Singapore investors build showcase of banking expertise in Gulf
Singapore Gulf Bank is set up by private investment group Whampoa and Bahrain’s sovereign wealth fund
[SINGAPORE] About 6,000 kilometres from Singapore in Bahrain’s capital, a group of Singapore investors have built a showcase of the Republic’s banking expertise.
The Singapore Gulf Bank (SGB) was set up in 2024 in Manama city by the Whampoa Group, a private investment holding group linked to OCBC’s founding Lee family, and supported by founder investor Mumtalakat, Bahrain’s sovereign wealth fund.
Edmund Lee, son of the late prominent stockbroker Freddy Lee and nephew of Singapore’s first prime minister Lee Kuan Yew, chairs the bank. The veteran banker worked for a decade at JPMorgan Chase, where his positions included vice-chairman of Asia-Pacific and senior country officer for Singapore.
The digital bank’s launch in the Gulf coincided with a booming wealth sector in the region.

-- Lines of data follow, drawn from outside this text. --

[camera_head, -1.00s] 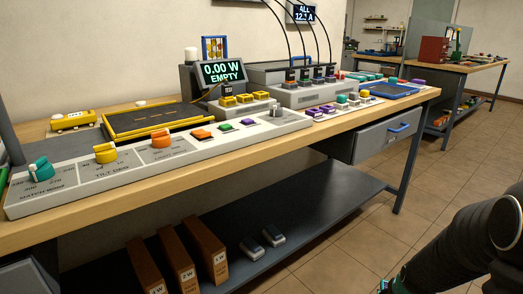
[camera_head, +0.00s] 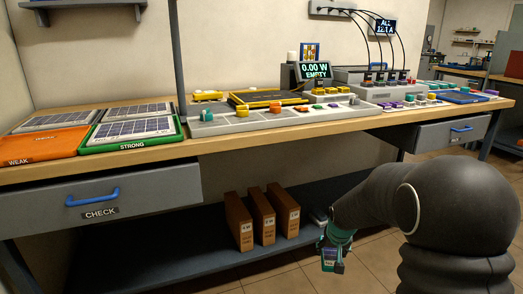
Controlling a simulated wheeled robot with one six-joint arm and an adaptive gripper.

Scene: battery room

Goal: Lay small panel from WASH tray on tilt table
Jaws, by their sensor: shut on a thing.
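My gripper (camera_head: 334,250) hangs low at the lower right of the view, in front of the bench and well below its top. It is shut on a small dark thing (camera_head: 330,258) that looks like the small panel, mostly covered by the fingers. The tilt table (camera_head: 268,98), a dark plate with a yellow front edge, lies on the bench behind the control strip, and no panel shows on it. The display (camera_head: 315,71) beside it reads 0.00 W EMPTY. I see no WASH tray in this view.
The long control strip (camera_head: 225,125) with knobs lies before the tilt table. Brown binders (camera_head: 264,217) stand on the lower shelf. A grey post rises near the STRONG tray.

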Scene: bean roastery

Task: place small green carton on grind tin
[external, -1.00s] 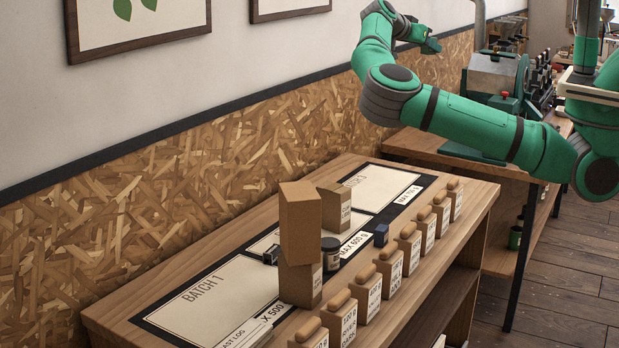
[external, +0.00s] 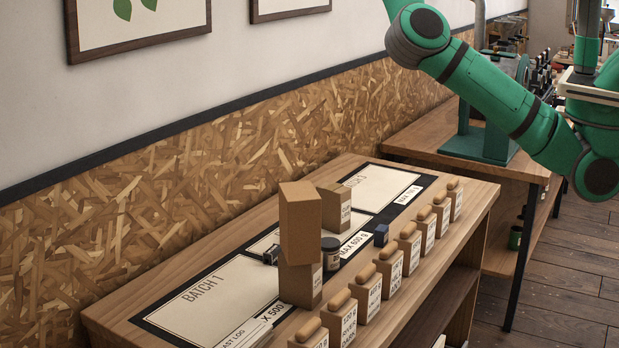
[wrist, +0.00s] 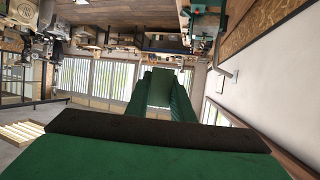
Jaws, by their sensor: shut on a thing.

Savills Middle East’s Spotlight on Wealth Trends report in 2025 showed that Dubai and Abu Dhabi – both part of neighbouring United Arab Emirates (UAE) – came in top and fifth as global wealth destinations of choice.
Role of SGB
On Whampoa’s venture into Bahrain, SGB co-founder and CEO Shawn Chan said that while digital assets and stablecoins are increasingly embedded in real-world financial systems, traditional banking infrastructure has not caught up to support them at scale yet, particularly within a regulated framework.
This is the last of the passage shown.